Work instructions: Single out the lines that include the word "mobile". Copy them.

Data provided:
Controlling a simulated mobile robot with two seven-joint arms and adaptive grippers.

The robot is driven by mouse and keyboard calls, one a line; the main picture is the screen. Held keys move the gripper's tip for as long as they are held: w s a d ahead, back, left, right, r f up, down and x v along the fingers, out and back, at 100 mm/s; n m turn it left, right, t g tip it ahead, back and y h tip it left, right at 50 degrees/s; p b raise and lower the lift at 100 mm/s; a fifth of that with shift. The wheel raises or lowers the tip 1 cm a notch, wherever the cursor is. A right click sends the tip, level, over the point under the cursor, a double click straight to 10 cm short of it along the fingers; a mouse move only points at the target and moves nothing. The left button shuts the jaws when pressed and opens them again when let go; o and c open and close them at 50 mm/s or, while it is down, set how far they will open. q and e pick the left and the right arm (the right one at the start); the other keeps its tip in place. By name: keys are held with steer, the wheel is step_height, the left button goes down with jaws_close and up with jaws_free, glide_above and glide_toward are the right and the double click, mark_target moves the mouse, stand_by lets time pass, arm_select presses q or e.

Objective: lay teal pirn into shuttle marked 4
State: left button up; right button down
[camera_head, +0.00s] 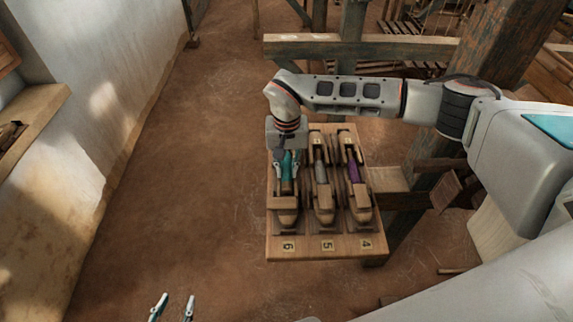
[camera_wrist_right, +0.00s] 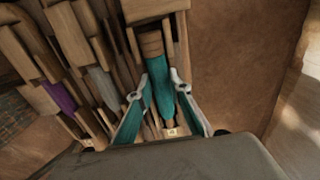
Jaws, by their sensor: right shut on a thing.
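The teal pirn (camera_head: 287,172) is at the leftmost shuttle (camera_head: 288,218), beside the label 6. It also shows in the right wrist view (camera_wrist_right: 158,72), lengthwise between the fingers. My right gripper (camera_head: 286,166) is shut on it from above; I cannot tell whether the pirn rests in the shuttle or is slightly raised. The shuttle marked 4 (camera_head: 362,215) is at the right of the board and holds a purple pirn (camera_head: 354,171). My left gripper (camera_head: 174,307) is open and empty at the bottom edge of the head view, apart from the board.
The middle shuttle (camera_head: 324,214), marked 5, holds a grey pirn (camera_head: 321,176). The shuttles lie side by side on a wooden board (camera_head: 308,254). Loom posts and beams (camera_head: 350,45) stand behind and to the right. The earthen floor (camera_head: 190,170) left of the board is clear.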

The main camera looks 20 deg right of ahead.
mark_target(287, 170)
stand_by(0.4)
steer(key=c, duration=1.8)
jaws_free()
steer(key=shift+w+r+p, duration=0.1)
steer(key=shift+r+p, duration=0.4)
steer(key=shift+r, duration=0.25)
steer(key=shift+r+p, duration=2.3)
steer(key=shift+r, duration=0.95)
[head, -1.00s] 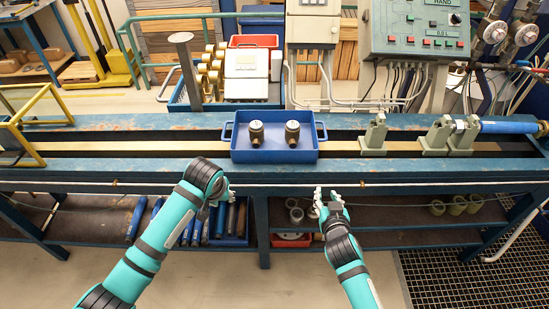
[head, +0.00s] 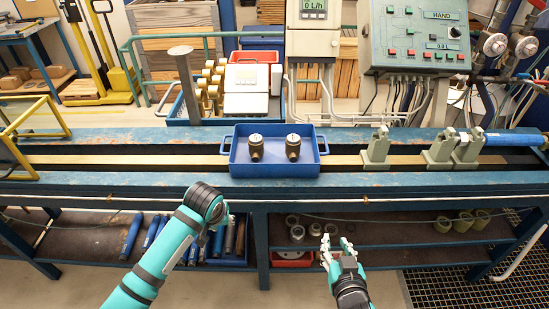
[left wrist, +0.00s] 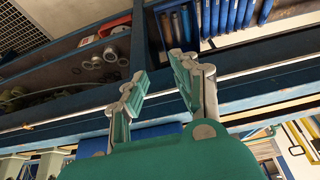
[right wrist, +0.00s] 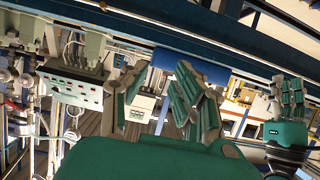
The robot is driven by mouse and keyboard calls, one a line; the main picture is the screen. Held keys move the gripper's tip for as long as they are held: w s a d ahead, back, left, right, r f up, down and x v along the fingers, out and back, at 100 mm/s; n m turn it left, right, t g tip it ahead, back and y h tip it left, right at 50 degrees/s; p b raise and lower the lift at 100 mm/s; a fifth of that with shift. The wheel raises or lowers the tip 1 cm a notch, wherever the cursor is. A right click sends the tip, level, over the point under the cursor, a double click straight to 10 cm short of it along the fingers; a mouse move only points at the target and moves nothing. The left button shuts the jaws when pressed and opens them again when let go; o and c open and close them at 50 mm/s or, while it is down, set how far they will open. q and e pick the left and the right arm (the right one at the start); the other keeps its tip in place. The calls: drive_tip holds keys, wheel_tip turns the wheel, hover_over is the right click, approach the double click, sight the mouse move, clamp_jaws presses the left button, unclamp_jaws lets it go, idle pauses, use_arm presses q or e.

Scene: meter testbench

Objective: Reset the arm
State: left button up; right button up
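My left gripper (head: 221,220) is in front of the bench's front edge, partly hidden behind its own wrist in the head view. In the left wrist view its two fingers (left wrist: 160,90) stand apart with nothing between them. My right gripper (head: 337,250) is lower and further right, in front of the lower shelf. Its fingers (right wrist: 158,105) are spread and empty in the right wrist view. Both grippers are apart from the blue tray (head: 275,172), which sits on the bench with two brass meters (head: 255,148) standing in it.
The blue bench (head: 400,184) spans the view, with grey clamps (head: 376,148) to the right. A yellow frame (head: 30,133) stands at its left end. The lower shelf holds blue tubes (head: 133,235) and metal rings (head: 297,232). A control panel (head: 415,40) is behind. Floor in front is clear.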

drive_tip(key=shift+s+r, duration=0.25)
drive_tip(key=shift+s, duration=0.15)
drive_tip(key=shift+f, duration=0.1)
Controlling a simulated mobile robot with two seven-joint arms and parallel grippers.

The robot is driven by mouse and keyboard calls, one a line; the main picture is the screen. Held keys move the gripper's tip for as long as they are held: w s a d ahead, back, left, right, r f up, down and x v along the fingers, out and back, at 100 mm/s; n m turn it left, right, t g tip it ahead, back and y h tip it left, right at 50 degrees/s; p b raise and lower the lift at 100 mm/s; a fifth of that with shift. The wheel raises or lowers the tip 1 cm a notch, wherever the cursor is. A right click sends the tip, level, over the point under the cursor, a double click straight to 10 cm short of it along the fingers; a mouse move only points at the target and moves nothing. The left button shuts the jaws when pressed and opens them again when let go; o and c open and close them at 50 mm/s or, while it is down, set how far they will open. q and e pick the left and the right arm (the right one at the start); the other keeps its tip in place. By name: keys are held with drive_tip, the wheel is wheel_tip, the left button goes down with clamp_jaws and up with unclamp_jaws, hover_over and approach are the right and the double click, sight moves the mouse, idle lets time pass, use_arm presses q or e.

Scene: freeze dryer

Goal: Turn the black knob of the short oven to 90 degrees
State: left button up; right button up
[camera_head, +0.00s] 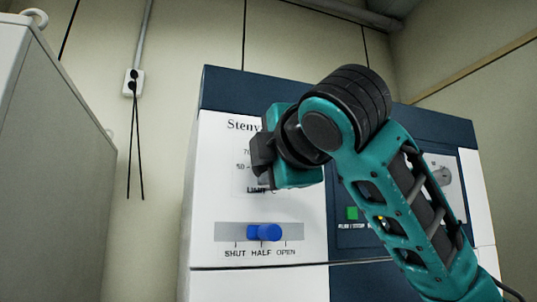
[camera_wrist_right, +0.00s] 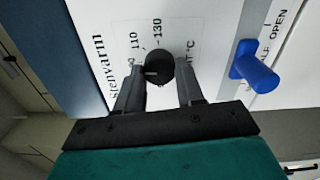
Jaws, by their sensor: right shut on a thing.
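The black knob (camera_wrist_right: 160,67) shows in the right wrist view on a white panel, with a dial of printed numbers around it; 110 and 130 are readable. A small pale mark on the knob points left in that view, toward numbers partly hidden by a finger. My right gripper (camera_head: 258,160) is at the dial on the short oven's front (camera_head: 215,170), and its fingers sit on both sides of the knob, shut on it. In the head view my gripper hides the knob. My left gripper is not in view.
A blue slider knob (camera_head: 265,232) sits below the dial near HALF, between SHUT and OPEN. A green button (camera_head: 352,213) and a grey dial (camera_head: 441,176) are on the right side of the panel. A grey cabinet (camera_head: 55,150) stands at the left.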

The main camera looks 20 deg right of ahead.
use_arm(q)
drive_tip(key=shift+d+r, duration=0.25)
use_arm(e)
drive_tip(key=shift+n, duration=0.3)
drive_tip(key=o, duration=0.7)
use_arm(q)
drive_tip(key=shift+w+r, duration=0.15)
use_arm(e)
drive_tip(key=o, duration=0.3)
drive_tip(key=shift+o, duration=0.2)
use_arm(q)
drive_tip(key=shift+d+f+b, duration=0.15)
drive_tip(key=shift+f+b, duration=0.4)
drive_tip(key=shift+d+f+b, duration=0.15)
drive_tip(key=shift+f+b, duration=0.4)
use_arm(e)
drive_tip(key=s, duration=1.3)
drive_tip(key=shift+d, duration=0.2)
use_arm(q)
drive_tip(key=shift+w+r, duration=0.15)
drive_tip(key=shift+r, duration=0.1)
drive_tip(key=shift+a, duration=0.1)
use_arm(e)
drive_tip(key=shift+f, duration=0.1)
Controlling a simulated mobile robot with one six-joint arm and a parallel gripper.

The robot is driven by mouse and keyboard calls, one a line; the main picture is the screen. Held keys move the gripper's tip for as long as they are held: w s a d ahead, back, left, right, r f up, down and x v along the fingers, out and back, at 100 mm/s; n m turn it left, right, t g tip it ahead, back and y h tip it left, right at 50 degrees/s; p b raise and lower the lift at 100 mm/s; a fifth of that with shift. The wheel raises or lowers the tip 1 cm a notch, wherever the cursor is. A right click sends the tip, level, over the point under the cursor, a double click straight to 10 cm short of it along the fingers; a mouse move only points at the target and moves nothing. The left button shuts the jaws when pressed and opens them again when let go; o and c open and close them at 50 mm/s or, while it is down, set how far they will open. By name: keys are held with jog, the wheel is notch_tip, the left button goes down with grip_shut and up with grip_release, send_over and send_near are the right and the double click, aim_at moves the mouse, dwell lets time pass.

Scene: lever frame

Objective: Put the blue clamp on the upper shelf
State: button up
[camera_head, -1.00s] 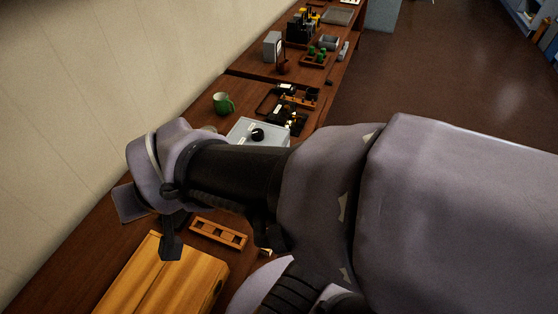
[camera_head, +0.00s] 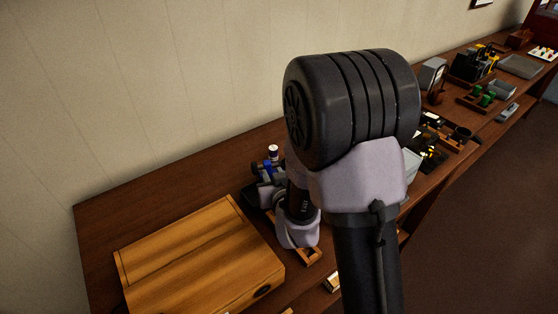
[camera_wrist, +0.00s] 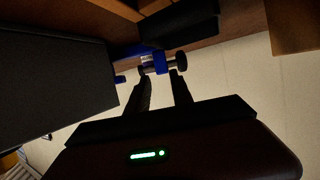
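The blue clamp (camera_wrist: 160,63) has a dark knob and a pale metal rod. In the wrist view it lies across the fingertips of my gripper (camera_wrist: 160,75). The two dark fingers stand apart, with the clamp's blue body at the gap and its knob near the right fingertip. I cannot tell whether they press on it. In the head view, something blue, seemingly the clamp (camera_head: 266,167), shows beside my wrist, low over the table. My arm hides most of the gripper there. I cannot make out the upper shelf for sure.
A wooden box or board (camera_head: 200,255) lies left of my wrist. A small white-capped bottle (camera_head: 273,152) stands behind the blue part. A dark block (camera_wrist: 50,85) fills the wrist view's left side. Small items crowd the table (camera_head: 150,195) to the right; its back left is bare.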

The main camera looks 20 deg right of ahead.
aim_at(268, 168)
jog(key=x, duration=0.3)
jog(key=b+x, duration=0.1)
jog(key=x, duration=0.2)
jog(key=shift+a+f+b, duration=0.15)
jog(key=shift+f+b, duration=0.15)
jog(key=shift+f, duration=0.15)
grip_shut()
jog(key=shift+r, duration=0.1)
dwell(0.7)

Solution for this task:
Controlling a simulated mobile robot with two seven-joint arms and adaptive grippers.
Controlling a simulated mobile robot with two seven-joint arms and parallel grippers.
Controlling a simulated mobile robot with one six-joint arm and a parallel gripper.

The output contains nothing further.